### Excerpted data ###

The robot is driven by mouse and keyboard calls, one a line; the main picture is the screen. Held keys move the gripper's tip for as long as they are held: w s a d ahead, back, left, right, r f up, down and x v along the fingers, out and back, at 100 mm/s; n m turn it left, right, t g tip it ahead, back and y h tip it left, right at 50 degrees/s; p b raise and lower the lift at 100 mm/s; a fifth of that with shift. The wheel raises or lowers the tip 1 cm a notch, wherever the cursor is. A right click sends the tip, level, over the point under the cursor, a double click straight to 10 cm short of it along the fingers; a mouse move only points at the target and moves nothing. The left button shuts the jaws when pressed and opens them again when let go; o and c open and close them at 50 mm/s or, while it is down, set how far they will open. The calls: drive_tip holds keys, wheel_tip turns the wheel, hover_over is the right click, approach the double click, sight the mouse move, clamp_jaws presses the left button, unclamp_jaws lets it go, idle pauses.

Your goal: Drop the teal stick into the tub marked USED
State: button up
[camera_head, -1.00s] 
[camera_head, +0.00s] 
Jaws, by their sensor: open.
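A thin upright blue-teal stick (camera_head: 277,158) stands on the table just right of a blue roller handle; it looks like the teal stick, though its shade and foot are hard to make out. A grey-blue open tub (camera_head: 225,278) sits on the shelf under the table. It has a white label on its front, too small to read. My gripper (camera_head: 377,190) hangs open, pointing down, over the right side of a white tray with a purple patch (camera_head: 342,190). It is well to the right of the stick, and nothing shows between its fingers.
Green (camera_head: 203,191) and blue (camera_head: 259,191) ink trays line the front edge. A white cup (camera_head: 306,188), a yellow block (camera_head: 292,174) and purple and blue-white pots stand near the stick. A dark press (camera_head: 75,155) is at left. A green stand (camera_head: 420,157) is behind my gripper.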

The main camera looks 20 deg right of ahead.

###
### Excerpted data ###

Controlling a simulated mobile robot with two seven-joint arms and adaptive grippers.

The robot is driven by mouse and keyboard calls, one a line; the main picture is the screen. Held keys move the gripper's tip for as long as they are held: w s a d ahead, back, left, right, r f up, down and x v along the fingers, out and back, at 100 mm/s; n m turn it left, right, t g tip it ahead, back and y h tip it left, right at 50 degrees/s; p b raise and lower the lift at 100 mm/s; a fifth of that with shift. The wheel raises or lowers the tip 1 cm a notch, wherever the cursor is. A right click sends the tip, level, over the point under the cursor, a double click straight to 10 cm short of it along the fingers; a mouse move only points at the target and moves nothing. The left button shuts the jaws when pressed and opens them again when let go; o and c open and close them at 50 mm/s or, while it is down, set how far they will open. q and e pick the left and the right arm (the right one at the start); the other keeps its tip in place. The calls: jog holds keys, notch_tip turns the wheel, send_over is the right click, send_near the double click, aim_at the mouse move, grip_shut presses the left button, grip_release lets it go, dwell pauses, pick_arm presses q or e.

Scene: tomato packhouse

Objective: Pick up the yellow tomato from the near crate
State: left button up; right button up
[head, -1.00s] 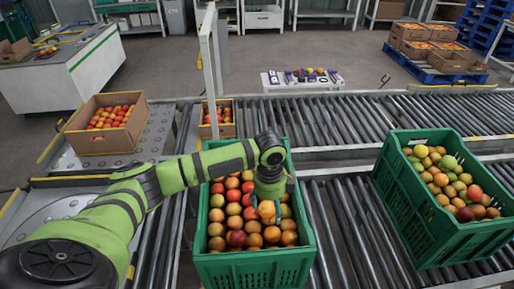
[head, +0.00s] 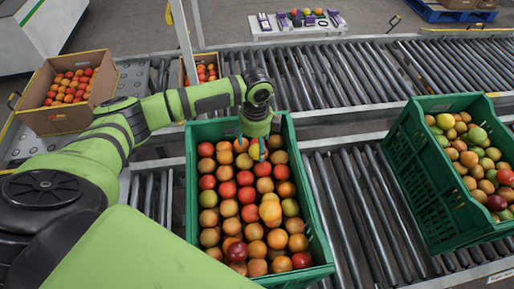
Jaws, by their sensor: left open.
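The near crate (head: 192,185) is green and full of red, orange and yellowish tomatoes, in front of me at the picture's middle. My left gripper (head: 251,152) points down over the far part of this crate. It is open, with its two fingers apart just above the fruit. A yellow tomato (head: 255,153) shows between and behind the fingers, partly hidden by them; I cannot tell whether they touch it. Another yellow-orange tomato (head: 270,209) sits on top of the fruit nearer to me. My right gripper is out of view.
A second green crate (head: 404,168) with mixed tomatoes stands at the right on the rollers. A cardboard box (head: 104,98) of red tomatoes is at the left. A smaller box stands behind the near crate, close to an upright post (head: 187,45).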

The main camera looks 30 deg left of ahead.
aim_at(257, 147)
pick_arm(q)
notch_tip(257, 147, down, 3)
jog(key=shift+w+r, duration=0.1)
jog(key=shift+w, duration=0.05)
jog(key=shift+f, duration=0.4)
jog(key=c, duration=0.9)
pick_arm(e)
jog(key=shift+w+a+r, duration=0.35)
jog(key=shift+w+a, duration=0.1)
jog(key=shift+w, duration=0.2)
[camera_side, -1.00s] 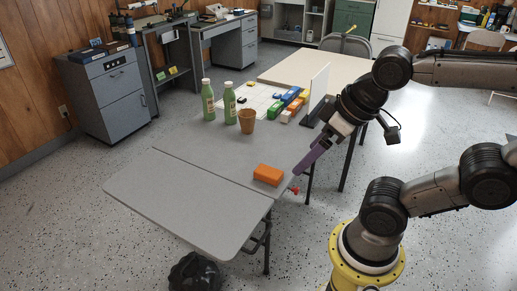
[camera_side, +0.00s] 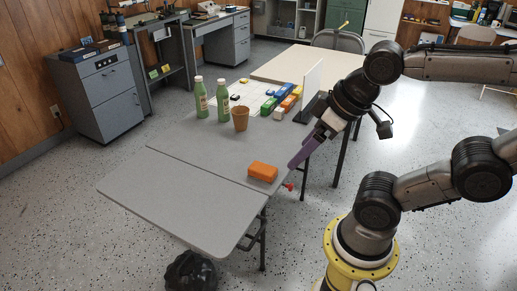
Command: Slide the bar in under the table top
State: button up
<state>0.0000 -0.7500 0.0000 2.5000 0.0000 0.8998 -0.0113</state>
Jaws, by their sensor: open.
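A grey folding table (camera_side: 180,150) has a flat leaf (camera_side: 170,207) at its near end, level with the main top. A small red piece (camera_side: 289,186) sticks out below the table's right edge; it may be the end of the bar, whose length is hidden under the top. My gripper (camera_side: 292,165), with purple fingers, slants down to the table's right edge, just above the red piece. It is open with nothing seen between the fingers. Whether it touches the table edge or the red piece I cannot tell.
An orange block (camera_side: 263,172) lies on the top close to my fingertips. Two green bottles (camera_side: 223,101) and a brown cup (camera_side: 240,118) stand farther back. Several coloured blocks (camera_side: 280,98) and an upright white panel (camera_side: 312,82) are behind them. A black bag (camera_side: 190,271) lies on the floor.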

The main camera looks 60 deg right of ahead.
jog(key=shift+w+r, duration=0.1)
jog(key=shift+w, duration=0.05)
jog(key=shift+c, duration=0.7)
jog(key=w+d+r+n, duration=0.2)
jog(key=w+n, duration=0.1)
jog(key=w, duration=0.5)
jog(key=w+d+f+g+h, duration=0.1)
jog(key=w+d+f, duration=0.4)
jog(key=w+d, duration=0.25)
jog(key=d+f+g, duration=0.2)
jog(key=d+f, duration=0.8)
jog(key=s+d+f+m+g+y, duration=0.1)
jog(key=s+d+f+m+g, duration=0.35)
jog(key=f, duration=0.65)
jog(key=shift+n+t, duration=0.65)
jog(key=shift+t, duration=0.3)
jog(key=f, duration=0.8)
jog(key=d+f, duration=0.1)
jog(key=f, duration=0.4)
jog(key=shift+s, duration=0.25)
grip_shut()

###

## What to produce
Leaving out all pictures, set down exactly the lines of the material above, from the line with "Scene: tomato packhouse" to the line with "[head, +0.00s]" inclusive, and no others.

## Full output
Scene: tomato packhouse

Objective: Pick up the yellow tomato from the near crate
State: left button up; right button up
[head, -1.00s] 
[head, +0.00s] 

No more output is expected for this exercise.